While comparative studies have shown some indirect evidence for the relevance of selective migration on integration, to the best of our knowledge, no earlier comparative study has directly measured the implications of selective migration for children’s educational attainment. A comparative approach is highly relevant, because destination countries vary significantly in how immigrants are incorporated into host societies. It allows us to investigate whether selectivity has different effects in migrant-friendly societies compared to more restrictive host societies.

Various scholars have drawn attention to the way in which host country policies and practices may affect the ‘warmth of the welcome’ afforded migrants and their prospects for successful integration, particularly focussing on economic integration (Reitz 1998; Portes and Zhou 1993; Heath and Cheung 2007). Such policies include anti-discrimination legislation, access to employment, citizenship and long-term residence, and practical assistance for recently arrived migrants and can be thought of as policies which tend to favor the inclusion rather than exclusion of migrant communities. A special form of integration policies are multicultural policies, an overlapping but conceptually distinct set of policies which facilitate recognition of ethno-religious groups and their distinctive cultures (Koopmans et al. 2005; Koopmans 2010; Banting and Kymlicka 2006; Wright and Bloemraad 2012; Bloemraad and Wright 2014). One perspective stresses that multicultural policies would improve the integration of migrants into host societies (Banting and Kymlicka 2006; Wright and Bloemraad 2012). However, others have argued that multicultural policies may in fact stigmatize migrant groups and hence deteriorate their integration in society (Duyvendak and Scholten 2012; Koopmans et al. 2005). Maybe both effects are in operation, leading to a nonexistent association between multicultural policies and the level of disadvantage. It is clear that comparative studies disagree on the relevance of host country institutions such as integration policies for educational integration (Rothon et al. 2009; Hillmert 2013). To make progress in this discussion, it is relevant to study the relation between integration policies and the relevance of selectivity of migration.

It is likely that the extent to which selective migration is associated with educational disadvantages depends on migrant-friendly integration policies. Warmth-of-welcome policies may be particularly important for children of ‘negatively selected’ migrant communities, i.e., with lower levels of human capital than the non-migrating homestayers. These groups are often targeted by integration-friendly policies. Based on this reasoning, we can formulate the hypothesis that the association between educational selectivity of immigrant communities and children’s reduced educational disadvantage is weaker in societies with inclusive migrant integration policies (hypothesis 2). In those migrant-friendly societies, strongly positively selected immigrant communities are less helpful for children’s educational attainment than in destination countries more hostile to immigrants.

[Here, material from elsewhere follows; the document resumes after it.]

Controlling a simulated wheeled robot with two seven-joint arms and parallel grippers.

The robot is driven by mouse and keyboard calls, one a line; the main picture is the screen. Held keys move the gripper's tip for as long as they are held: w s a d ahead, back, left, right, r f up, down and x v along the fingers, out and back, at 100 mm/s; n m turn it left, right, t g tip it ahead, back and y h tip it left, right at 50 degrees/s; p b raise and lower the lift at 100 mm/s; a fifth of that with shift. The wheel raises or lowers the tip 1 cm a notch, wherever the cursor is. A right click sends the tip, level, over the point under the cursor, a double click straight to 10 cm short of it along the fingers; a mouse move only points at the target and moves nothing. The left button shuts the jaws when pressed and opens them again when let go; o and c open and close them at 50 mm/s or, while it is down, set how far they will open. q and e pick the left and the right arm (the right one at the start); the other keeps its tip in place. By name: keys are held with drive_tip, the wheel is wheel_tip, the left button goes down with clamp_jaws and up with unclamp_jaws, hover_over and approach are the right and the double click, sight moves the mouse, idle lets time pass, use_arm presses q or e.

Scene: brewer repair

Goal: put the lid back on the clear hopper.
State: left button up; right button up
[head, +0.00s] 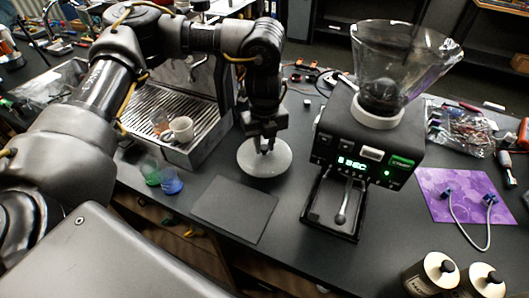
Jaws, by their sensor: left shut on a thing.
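The clear hopper (401,60) is a wide glass-like funnel on top of the black grinder (365,140), with its top uncovered. A round pale grey lid (264,162) is under my left gripper (265,145), left of the grinder. My left gripper points down and is shut on the lid at its middle; the gripper hides the part it grips. The lid is flat, at or just above the table; I cannot tell whether it touches. My right gripper is not in view.
A dark mat (235,208) lies in front of the lid. A purple mat (462,196) and two canisters (432,273) are at the right.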

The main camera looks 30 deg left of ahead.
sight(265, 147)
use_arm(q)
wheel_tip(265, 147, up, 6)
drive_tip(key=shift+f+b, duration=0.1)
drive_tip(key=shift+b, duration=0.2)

A second destination country institution relevant for ethnic educational inequality concerns the tracking of the educational system in the host societies (Cobb-Clark et al. 2012; Crul and Vermeulen 2003; Entorf and Lauk 2008; Griga and Hadjar 2014). Education in the destination country is one of the key institutions that determine how context helps or hinders migrants’ children’s integration (Cobb-Clark et al. 2012; Crul and Schneider 2009, 2010). Educational systems vary strongly in the timing of selection into different school types. In Germany, students are selected into different school types, often in different school organizations, at the age of 10. In the Netherlands, this happens at the age of 12. These are early selecting countries. On the other hand, in countries like Sweden and Canada, selection into different school types occurs much later.Footnote 1

Early tracking magnifies inequalities in educational achievement and school type enrollment because second-generation pupils are given ‘little time to pull themselves out of their disadvantaged starting position’ (Crul and Vermeulen 2003: 979).

Tracking is likely to have different effects for different groups of migrants, depending on their human capital selectivity. Through mechanisms of peer effects, resource allocation, and teacher quality, early tracking is particularly harmful for the educational opportunities of students placed in the less demanding tracks. Students in the higher tracks may benefit from early selection. How does tracking affect students of different levels of selection on the basis of human capital? A first line of reasoning is that tracking is particularly harmful to disadvantaged groups, so negatively selected immigrant communities (hypothesis 3a). More positively selected migrant groups may, according to this perspective, be less harmed by early tracking; also in early tracking systems, they may find their way to higher levels of achievement and attainment. Support for this reasoning may come from the consistently high levels of performance of Asian-origin students across many societies (Heath and Brinbaum 2014).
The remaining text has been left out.